Further continuing with the exhibits, the next object was designed by the architect Ludwig Meis Van der Rohe in the year of 1926 .Designed in Germany, it was a Laccio nest of tables which combined the tubular steel with a simple clean lacquered top. Next to this set of tables, was a Table Organizer by Hans Wegener from Denmark which got designed in 1947. This design was one of the smartest designs amongst all the exhibits. The organizer was then followed by a typewriter which was the last exhibit of the collection. The exhibition was small but captivating.
So what happened in the rest of the 2/3rd portion of the gallery? It exhibited the current PG (Post Graduation) programmes of NID. More like a three dimensional brochure, the long colorful attractive panels made sure that it strived to be ‘a design school’. Detailed information about the courses was given but not a single panel showed a sketch or a photograph of student’s output. These attractive, human size panels mentioned the courses such as Product Design, Furniture design, Textile design, Graphic design, Film and Animation design to name a few. The more recently added courses were Lifestyle Accessory Design, Strategic Design Management in the PG Campus of Gandhinagar and some other similar courses in the Bengaluru campus.
The proportion of the placement of the three dimensional brochures vis a vis the exhibition clearly showed what had to be given more weightage on.

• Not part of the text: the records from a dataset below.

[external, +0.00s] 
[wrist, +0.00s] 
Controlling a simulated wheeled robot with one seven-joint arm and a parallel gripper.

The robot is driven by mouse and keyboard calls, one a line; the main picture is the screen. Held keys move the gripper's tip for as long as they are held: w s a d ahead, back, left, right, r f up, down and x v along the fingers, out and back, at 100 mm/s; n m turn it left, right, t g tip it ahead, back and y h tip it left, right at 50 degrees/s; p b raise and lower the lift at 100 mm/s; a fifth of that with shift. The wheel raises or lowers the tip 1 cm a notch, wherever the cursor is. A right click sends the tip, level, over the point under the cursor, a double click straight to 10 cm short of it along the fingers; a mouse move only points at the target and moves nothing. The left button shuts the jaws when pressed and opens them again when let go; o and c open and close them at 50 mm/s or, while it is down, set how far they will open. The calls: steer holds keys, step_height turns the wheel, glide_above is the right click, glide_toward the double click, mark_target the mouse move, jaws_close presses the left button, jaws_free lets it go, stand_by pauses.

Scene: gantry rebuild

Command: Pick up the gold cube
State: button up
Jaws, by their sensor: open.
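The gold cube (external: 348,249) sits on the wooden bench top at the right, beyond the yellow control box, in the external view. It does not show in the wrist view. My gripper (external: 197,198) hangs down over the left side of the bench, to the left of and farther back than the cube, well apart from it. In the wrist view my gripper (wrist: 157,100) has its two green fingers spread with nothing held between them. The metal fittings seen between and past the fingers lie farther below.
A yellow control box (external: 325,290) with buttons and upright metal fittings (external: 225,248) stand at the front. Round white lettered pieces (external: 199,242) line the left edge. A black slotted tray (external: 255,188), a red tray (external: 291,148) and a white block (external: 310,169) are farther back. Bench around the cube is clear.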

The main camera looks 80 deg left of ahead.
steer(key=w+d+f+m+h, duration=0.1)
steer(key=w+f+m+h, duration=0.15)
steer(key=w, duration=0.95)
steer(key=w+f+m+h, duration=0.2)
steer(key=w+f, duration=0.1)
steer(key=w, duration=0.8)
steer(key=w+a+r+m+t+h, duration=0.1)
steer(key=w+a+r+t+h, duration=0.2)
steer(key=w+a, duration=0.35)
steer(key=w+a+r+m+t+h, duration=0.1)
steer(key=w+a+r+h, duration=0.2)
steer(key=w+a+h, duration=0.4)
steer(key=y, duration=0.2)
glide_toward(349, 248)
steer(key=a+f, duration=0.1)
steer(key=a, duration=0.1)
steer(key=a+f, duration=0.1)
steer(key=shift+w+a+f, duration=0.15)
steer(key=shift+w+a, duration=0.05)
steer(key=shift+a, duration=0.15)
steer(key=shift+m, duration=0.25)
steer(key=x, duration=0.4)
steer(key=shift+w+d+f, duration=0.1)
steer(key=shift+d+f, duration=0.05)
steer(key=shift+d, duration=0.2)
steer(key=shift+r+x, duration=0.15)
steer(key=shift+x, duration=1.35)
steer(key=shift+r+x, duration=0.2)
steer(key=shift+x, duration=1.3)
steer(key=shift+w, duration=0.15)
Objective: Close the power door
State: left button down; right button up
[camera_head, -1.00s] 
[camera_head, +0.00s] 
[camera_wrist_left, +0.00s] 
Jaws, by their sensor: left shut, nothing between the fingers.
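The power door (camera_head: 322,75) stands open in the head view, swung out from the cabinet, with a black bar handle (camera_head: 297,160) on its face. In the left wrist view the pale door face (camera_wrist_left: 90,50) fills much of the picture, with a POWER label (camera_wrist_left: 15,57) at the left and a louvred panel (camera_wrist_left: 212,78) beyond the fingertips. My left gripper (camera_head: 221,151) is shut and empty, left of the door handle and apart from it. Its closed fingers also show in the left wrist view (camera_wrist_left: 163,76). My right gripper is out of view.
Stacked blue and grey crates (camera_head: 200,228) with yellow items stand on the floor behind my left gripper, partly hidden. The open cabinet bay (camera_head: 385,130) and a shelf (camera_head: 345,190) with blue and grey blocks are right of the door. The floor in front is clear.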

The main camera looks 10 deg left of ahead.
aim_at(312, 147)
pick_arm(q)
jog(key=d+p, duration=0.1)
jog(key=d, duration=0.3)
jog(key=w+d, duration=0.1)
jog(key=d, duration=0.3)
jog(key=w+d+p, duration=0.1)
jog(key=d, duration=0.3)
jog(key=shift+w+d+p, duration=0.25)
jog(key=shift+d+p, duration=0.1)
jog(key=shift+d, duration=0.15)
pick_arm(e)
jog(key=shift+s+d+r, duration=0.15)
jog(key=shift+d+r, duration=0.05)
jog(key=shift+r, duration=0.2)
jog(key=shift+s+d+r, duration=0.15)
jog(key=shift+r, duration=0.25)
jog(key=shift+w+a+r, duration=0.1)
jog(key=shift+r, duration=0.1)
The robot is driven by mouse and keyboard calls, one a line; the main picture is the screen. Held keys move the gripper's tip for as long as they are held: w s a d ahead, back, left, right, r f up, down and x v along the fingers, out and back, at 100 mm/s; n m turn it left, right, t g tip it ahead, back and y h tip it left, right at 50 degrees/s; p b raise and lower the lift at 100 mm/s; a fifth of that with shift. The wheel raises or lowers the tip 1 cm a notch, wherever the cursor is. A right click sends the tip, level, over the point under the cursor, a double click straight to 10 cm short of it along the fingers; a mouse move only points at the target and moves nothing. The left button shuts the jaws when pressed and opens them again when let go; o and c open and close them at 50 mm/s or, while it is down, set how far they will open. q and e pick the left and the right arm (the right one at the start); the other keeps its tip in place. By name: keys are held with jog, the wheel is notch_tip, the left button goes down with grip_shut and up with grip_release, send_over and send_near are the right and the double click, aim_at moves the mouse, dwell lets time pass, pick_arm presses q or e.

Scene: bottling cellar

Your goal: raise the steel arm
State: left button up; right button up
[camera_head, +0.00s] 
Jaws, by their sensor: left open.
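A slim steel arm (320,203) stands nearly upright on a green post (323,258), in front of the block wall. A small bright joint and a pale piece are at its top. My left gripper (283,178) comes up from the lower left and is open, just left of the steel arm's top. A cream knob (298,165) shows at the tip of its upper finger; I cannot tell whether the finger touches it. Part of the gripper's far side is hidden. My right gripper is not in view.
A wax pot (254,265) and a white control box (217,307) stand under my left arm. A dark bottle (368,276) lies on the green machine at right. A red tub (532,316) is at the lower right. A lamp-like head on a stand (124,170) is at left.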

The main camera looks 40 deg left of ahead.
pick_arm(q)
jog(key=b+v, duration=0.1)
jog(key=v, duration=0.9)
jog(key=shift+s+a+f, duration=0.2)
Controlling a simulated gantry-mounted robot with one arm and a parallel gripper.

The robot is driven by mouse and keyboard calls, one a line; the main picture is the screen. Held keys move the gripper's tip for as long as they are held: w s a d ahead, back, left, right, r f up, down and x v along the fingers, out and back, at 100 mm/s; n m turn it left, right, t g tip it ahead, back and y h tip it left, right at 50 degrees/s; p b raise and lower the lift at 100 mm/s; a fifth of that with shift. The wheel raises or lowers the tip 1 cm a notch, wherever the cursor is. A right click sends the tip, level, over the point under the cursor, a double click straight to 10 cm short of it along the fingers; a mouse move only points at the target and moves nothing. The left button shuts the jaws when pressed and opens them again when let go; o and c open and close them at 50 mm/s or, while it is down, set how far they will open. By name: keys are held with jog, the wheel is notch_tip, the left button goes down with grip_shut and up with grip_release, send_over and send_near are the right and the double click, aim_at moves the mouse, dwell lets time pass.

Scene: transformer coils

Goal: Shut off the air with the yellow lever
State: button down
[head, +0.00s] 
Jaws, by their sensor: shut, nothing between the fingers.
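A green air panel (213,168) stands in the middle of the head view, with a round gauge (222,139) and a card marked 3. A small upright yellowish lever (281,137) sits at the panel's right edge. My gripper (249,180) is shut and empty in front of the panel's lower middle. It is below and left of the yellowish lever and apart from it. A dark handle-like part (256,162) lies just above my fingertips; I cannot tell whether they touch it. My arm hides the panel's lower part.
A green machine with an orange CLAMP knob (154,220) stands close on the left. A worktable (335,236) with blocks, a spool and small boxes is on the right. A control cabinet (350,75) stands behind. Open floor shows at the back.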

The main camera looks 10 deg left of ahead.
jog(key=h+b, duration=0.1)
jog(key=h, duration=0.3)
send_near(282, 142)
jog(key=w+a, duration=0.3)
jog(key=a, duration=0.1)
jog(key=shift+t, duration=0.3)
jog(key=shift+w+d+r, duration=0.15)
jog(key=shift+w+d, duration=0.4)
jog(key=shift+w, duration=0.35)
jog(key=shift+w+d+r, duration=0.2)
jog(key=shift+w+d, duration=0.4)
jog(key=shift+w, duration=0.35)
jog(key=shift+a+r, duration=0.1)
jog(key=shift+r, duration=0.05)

Interestingly, the note of Design Panorama mentioned that through these exhibits (the objects and not the brochures) the students would get encouraged to design. In this case, they would surely get encourage to join NID.
Further, the note also mentioned “Story of NID and design classic collection is linked in their conception and both over past 50 years have evolved together to inspire new generation of designers”. The note was so in opposition as to what was displayed and the way it was displayed in the gallery. The exhibition marketed the Institution clearly. There was no need for the exhibits to be a part of this exhibition as they were a standalone by itself since there was no relation seen between the two exhibits in the gallery.